Find "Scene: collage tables" in the material below, then copy that line and every subsequent line to the end, exactly.

== PROVIDED RECORDS ==
* START *

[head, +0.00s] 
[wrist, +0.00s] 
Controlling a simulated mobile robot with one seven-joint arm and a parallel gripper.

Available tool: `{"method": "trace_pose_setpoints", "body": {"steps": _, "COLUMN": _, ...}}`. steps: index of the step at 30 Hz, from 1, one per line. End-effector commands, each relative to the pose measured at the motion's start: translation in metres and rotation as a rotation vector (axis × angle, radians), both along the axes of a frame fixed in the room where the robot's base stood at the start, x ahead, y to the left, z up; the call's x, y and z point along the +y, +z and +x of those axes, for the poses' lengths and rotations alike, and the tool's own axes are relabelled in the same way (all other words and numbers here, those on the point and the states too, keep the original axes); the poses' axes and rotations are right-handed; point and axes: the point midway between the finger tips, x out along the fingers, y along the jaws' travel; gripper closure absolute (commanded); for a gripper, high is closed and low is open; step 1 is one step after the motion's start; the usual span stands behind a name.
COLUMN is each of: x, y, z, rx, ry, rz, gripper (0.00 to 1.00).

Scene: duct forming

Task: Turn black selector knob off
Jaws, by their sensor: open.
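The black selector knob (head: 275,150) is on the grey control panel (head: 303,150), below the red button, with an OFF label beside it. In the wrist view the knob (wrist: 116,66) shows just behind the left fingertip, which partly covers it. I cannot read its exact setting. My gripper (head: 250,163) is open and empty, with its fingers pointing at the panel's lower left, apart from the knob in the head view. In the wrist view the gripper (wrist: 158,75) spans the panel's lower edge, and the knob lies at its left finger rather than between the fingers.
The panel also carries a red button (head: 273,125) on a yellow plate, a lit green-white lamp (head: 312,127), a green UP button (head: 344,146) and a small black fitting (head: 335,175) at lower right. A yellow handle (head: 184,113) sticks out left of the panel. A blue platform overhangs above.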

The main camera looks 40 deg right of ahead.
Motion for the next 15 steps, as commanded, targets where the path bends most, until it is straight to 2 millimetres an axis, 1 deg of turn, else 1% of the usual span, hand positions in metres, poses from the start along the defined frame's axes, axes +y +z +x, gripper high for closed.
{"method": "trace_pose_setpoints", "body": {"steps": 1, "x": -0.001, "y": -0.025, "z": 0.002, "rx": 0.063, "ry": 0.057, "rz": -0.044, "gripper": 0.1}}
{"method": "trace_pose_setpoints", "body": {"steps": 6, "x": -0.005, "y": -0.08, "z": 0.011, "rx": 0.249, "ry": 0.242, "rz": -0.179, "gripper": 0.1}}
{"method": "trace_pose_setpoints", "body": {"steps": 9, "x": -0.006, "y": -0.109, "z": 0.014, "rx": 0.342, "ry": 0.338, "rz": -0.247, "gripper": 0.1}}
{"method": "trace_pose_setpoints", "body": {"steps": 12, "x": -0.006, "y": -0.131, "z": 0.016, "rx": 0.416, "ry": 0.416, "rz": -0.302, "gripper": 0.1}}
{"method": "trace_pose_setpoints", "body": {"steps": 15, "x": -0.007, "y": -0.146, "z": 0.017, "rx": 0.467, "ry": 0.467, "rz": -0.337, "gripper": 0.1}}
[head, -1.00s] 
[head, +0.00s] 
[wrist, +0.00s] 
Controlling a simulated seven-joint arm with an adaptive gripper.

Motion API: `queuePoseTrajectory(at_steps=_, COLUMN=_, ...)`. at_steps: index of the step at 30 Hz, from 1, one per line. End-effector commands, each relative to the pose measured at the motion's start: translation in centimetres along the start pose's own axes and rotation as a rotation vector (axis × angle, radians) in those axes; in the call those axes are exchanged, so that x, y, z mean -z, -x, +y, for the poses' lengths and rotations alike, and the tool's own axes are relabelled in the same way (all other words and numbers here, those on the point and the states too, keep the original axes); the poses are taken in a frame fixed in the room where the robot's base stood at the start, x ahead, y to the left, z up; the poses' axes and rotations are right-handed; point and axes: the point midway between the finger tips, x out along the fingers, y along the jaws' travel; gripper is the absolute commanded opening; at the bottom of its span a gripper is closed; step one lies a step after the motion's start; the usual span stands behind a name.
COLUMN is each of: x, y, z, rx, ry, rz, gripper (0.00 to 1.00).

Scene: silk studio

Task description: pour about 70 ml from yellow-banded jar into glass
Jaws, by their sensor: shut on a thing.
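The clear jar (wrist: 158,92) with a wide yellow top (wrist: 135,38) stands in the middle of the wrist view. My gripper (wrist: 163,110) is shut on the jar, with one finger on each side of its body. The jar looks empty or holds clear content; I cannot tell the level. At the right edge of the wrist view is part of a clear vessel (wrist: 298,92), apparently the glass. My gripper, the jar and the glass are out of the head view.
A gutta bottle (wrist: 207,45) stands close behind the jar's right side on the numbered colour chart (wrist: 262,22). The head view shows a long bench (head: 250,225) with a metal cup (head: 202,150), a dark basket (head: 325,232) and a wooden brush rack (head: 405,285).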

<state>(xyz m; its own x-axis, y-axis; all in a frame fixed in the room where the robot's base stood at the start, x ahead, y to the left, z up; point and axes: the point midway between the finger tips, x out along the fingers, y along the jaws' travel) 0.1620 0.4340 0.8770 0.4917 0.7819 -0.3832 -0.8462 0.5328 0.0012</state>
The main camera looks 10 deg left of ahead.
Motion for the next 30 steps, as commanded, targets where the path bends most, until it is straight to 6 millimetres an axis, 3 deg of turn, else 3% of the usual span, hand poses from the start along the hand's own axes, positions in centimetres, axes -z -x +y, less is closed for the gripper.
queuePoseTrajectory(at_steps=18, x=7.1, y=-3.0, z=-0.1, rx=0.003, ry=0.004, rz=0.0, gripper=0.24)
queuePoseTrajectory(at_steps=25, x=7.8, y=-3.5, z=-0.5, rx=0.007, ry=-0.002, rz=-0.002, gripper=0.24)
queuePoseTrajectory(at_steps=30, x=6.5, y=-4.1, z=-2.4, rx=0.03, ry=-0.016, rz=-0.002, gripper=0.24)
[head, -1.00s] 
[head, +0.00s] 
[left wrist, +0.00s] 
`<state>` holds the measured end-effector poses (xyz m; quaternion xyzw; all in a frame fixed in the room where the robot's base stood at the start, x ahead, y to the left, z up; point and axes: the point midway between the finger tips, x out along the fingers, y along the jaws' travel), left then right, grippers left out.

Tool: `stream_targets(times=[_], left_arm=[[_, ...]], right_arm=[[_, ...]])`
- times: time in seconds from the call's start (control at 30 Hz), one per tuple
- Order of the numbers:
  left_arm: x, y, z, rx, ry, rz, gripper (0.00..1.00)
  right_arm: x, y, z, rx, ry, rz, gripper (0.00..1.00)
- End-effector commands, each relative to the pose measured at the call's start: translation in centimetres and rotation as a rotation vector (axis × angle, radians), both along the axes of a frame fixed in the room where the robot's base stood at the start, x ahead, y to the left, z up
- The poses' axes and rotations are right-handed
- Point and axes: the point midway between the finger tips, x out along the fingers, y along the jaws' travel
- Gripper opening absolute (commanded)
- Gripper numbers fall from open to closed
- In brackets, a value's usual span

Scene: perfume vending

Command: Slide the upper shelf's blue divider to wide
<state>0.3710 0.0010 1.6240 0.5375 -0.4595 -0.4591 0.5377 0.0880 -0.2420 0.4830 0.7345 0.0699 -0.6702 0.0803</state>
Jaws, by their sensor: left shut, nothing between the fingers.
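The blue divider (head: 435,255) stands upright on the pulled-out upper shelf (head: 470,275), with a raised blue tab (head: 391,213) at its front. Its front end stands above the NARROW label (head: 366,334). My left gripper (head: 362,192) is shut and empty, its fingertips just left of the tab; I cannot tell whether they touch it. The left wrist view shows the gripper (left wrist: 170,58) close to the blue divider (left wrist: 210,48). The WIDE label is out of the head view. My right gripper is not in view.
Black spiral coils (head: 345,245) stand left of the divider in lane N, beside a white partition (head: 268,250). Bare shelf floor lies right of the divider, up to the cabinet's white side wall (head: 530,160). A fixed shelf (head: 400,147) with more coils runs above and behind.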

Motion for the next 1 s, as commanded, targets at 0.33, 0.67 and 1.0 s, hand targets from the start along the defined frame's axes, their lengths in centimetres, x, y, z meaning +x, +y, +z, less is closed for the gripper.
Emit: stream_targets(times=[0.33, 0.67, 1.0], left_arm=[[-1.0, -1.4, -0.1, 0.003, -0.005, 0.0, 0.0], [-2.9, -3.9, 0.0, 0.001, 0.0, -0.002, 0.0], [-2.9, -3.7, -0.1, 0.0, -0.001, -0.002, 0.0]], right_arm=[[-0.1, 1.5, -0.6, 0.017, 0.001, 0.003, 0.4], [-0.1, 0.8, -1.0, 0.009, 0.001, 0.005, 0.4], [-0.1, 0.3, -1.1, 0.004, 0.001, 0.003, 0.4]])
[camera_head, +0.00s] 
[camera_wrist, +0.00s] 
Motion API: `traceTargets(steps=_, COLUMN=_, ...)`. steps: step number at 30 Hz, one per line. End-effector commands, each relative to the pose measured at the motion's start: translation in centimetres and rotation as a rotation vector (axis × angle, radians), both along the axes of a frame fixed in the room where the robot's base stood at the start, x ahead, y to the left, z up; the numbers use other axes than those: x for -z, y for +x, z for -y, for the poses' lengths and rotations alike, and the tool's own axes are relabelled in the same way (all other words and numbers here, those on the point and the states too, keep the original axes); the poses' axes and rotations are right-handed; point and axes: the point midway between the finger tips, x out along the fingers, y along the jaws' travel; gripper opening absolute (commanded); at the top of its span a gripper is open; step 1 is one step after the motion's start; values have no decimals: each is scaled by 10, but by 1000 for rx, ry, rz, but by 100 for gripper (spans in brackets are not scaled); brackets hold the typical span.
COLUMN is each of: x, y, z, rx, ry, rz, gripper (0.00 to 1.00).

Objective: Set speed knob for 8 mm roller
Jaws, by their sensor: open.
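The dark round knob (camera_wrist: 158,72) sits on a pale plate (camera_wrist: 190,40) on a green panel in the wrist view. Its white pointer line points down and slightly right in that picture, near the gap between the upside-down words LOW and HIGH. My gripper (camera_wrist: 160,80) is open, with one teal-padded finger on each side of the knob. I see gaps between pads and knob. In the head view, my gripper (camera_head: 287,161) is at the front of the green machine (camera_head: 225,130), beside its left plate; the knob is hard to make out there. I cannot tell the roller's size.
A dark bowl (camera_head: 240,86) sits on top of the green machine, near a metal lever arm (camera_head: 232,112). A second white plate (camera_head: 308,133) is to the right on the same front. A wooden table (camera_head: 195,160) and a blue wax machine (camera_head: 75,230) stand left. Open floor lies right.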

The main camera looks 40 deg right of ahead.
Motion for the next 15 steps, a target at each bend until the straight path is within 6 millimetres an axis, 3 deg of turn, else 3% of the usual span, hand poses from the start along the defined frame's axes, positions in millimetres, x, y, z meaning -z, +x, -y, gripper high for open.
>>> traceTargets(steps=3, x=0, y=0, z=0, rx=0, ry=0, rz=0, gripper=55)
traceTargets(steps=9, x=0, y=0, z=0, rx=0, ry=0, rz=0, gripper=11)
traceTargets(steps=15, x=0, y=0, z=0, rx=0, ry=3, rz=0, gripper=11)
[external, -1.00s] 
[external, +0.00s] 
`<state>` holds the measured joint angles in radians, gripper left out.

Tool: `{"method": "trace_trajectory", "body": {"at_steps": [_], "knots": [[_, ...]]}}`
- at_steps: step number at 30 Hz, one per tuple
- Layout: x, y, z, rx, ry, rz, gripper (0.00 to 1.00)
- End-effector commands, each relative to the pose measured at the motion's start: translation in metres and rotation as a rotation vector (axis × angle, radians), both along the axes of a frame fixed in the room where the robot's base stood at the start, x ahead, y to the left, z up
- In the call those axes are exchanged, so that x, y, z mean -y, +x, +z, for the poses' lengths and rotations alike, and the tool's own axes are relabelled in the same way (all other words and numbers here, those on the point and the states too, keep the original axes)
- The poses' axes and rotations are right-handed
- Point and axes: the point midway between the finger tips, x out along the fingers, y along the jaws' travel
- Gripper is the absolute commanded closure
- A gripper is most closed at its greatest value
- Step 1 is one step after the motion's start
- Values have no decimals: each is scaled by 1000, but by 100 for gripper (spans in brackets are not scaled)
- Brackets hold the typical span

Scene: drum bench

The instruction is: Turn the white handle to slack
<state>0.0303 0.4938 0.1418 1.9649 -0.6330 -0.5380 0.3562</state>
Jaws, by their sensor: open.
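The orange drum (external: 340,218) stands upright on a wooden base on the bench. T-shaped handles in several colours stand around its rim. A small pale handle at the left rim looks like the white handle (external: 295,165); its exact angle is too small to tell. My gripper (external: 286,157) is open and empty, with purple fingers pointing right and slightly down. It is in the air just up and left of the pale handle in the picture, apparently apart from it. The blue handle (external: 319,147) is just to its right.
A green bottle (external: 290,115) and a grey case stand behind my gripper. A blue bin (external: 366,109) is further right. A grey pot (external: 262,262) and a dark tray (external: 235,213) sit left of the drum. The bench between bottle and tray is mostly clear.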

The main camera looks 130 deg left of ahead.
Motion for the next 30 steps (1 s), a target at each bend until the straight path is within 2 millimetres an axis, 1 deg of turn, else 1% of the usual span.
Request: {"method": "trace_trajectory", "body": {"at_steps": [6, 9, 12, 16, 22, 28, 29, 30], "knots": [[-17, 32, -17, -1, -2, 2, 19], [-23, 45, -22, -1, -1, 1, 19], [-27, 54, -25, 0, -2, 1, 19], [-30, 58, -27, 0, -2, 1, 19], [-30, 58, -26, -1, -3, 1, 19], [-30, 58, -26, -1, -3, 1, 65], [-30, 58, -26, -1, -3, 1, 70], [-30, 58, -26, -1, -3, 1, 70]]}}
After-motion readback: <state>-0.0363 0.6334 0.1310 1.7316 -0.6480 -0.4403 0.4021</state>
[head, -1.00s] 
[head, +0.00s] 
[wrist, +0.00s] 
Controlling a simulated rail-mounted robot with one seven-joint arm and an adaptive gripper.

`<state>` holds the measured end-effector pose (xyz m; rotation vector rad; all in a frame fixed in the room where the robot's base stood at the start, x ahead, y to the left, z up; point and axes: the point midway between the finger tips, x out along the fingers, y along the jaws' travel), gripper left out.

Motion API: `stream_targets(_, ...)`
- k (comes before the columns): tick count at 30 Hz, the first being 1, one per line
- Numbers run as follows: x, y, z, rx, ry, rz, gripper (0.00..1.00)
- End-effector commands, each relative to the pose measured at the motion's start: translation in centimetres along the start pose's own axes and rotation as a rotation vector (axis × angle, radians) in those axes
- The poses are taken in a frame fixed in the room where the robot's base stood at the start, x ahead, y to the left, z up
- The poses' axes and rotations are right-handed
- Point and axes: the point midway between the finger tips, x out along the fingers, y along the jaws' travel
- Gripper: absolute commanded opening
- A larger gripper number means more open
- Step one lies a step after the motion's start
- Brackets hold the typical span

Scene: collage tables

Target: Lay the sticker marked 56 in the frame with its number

* END *

== ANSWER TO THIS TASK ==
Scene: collage tables

Target: Lay the sticker marked 56 in the frame with its number

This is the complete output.